Michel Voiturier: Quels obstacles envisager d’éradiquer pour qu’une loi sur l’euthanasie soit adoptée universellement ?
Sans sous-estimer l’importance de l’euthanasie comme droit de choisir sa mort, je préférerais que tout soit mis en oeuvre pour privilégier la vie et éradiquer l’économie de Profit qui la ruine. Il me semble qu’il vaut mieux laisser à la vie le choix de décider de sa fin plutôt que de laisser à la mort les moyens d’intervenir pour y mettre fin. Autrement dit, de faire primer la perspective de vie sur la perspective de mort (qui se fonde sur la prédation.)
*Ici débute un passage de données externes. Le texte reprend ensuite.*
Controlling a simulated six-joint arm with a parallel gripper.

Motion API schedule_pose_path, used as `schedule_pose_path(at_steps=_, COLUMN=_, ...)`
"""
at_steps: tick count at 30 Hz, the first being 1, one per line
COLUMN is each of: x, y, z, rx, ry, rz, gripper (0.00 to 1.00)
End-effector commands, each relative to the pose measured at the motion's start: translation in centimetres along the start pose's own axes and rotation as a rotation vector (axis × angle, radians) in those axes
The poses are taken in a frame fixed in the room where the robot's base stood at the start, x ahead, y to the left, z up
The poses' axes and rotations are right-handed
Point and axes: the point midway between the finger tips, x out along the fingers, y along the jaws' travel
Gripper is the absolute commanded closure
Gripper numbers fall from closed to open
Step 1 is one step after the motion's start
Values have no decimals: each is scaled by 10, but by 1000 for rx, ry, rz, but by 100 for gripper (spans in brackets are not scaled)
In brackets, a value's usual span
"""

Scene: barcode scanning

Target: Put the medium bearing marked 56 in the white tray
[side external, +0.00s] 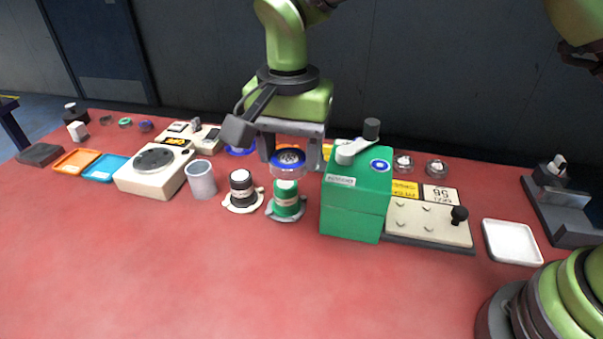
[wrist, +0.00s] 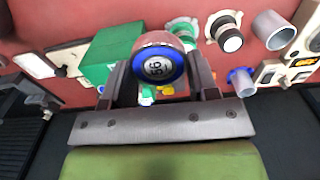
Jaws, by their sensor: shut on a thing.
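The bearing marked 56 (wrist: 158,67) is a round piece with a blue ring and a pale centre, facing the wrist camera. My gripper (wrist: 157,78) is shut on it, with one finger on each side. In the side view the bearing (side external: 288,170) hangs between the fingers of my gripper (side external: 291,157), just above or behind a green post. The white tray (side external: 512,242) lies at the right of the table and looks empty. It also shows at the left of the wrist view (wrist: 33,65).
The green post (side external: 286,200) and a black post (side external: 241,190) stand near the bearing. A green box with a crank (side external: 356,200) and a plate with a black knob (side external: 430,223) lie between my gripper and the tray. The front of the red table (side external: 230,280) is clear.

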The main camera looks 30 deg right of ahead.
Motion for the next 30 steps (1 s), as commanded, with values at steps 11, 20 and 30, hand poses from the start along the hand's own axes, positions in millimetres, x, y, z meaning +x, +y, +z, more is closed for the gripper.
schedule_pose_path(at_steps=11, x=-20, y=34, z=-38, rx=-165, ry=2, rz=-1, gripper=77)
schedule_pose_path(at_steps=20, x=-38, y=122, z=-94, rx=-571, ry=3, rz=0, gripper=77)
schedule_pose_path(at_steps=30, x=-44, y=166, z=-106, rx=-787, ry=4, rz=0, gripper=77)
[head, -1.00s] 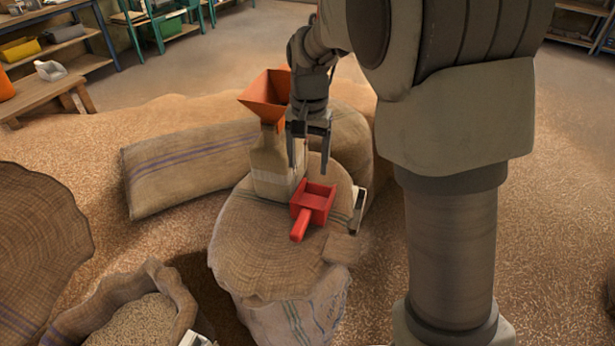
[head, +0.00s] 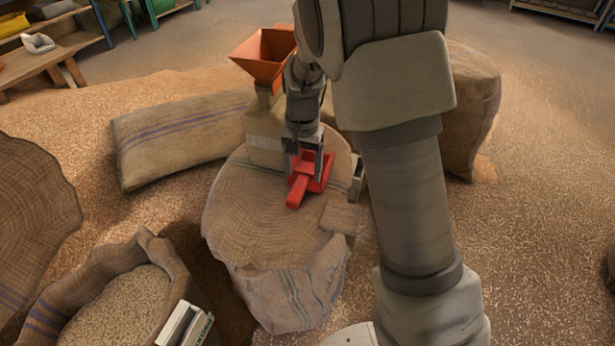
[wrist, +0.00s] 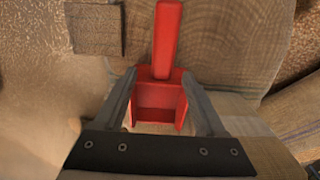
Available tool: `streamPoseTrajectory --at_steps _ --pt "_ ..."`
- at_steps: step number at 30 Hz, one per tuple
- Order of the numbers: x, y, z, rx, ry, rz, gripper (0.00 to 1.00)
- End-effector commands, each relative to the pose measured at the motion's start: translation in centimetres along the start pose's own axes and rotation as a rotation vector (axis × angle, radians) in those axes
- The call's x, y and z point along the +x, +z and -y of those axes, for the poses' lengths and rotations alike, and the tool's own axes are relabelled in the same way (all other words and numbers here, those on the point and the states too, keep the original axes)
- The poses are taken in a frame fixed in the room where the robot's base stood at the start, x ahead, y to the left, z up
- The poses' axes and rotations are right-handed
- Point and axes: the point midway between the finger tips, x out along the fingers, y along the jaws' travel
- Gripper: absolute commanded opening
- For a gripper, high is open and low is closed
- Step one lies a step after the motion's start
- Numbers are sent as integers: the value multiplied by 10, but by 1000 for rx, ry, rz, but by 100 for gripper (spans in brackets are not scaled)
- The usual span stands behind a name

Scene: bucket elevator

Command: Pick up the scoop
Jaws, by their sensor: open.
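The red scoop (head: 297,190) lies on the top of an upright burlap sack (head: 255,210), its handle toward the front in the head view. My gripper (head: 305,176) is open above the scoop, with its fingers on either side of it. In the wrist view the scoop (wrist: 162,75) lies between the two open fingers (wrist: 161,90), its handle pointing away and its open box nearest my gripper. I cannot tell whether the fingers touch it. Part of the scoop's box is hidden by my gripper in the head view.
An orange funnel (head: 262,54) stands close behind my gripper. A small wooden block (head: 341,216) lies on the sack right of the scoop. An open grain sack (head: 130,300) stands front left, and a filled sack (head: 180,140) lies behind. Loose grain covers the floor.

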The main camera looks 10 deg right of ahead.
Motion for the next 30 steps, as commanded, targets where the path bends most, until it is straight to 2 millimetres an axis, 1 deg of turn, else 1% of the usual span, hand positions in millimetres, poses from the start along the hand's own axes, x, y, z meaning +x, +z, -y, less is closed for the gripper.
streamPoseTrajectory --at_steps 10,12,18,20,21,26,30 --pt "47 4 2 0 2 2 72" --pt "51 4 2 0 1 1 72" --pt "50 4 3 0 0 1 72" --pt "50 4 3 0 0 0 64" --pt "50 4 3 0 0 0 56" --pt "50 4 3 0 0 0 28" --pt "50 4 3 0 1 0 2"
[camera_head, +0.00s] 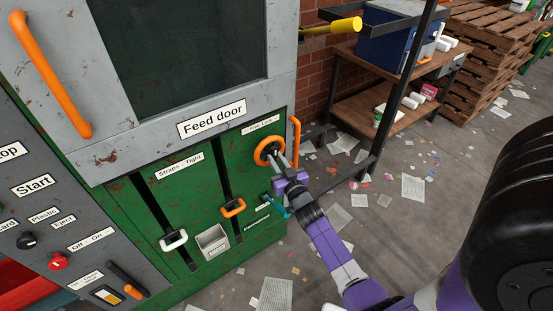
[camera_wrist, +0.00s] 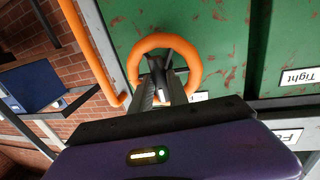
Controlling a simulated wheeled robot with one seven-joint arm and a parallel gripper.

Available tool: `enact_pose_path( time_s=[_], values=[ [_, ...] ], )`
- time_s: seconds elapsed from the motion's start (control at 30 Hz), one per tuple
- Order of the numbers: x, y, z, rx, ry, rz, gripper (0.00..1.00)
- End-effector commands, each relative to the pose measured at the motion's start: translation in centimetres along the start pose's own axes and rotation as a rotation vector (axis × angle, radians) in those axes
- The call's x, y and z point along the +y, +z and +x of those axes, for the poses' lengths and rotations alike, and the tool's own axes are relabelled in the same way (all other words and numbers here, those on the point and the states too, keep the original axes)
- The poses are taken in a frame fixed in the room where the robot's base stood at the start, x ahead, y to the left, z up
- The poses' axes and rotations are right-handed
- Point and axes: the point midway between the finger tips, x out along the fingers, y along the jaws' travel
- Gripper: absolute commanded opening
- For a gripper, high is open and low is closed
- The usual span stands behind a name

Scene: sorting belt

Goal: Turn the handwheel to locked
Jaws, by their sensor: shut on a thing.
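The handwheel is an orange ring (camera_head: 269,151) on the green machine front, under a label reading roughly "Door Lock" (camera_head: 263,125). In the wrist view the orange handwheel (camera_wrist: 134,64) fills the upper middle, with a dark hub. My gripper (camera_head: 280,158) reaches it from the lower right. In the wrist view my gripper (camera_wrist: 157,88) is shut on the handwheel, its fingers at the lower middle of the ring. The fingers cover part of the hub and rim. I cannot read a locked mark.
An orange vertical handle (camera_head: 295,140) stands just right of the handwheel. An orange strap handle (camera_head: 233,207), a white one (camera_head: 173,240) and a teal lever (camera_head: 276,206) sit below. A shelf table (camera_head: 395,75) stands behind right; papers litter the floor.

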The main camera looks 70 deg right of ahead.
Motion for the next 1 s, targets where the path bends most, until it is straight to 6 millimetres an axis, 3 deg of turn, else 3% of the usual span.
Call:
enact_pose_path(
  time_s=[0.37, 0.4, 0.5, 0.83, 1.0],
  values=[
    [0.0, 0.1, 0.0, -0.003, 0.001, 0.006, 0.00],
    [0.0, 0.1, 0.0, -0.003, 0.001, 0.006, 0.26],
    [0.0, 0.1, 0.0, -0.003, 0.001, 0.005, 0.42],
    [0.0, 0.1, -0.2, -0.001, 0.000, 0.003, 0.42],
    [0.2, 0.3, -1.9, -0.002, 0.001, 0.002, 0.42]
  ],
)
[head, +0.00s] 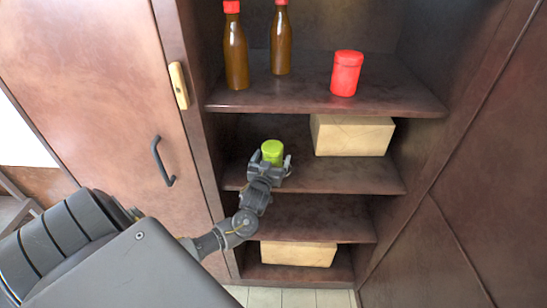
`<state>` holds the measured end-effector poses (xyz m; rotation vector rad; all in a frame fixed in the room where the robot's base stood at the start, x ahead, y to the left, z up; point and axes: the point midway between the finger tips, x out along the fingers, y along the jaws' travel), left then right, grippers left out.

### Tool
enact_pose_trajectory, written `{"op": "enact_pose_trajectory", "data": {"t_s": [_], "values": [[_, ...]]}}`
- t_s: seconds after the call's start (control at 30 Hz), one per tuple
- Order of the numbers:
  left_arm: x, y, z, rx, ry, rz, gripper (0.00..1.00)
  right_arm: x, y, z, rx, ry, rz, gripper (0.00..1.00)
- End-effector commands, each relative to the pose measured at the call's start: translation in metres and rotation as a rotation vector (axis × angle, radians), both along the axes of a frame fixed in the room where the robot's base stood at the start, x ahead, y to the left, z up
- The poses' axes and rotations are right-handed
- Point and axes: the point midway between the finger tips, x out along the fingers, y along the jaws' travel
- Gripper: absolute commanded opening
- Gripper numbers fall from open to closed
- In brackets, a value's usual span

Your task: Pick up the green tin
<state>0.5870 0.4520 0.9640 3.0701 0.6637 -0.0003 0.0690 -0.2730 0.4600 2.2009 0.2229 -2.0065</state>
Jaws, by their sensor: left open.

Michel Voiturier: Si on prend comme postulat que les concepts abstraits de « liberté-égalité-fraternité » se sont démontrés comme impossibles à atteindre et qu’on remplace les deux derniers par les générateurs d’actions concrètes que sont « équité » et « solidarité », par quoi remplacer le premier ?
Je me méfie de cette pensée coupée du vivant qu’est l’intellectualité. Elle est le produit de la division du travail que le Pouvoir hiérarchisé a implantee dans le corps individuel et dans le corps social. Je me méfie de toute abstraction. Je mise sur l’intelligence sensible que l’individu en quête d’autonomie découvre lorsqu’il est confronté à un choix entre ses pulsions de vie et leur répression par les nécessités de survivre. J ai résumé dans Acratie et autogestion un ensemble de réflexions menées depuis des décennies sur la constitution et la multiplication de petites collectivités fondant sur les ruines du vieux monde et du délabrement de ses Etats une civilisation nouvelle, libéree du travail, du sacrifice, de l’inégalité, de la culpabilité, de la fascination de la mort.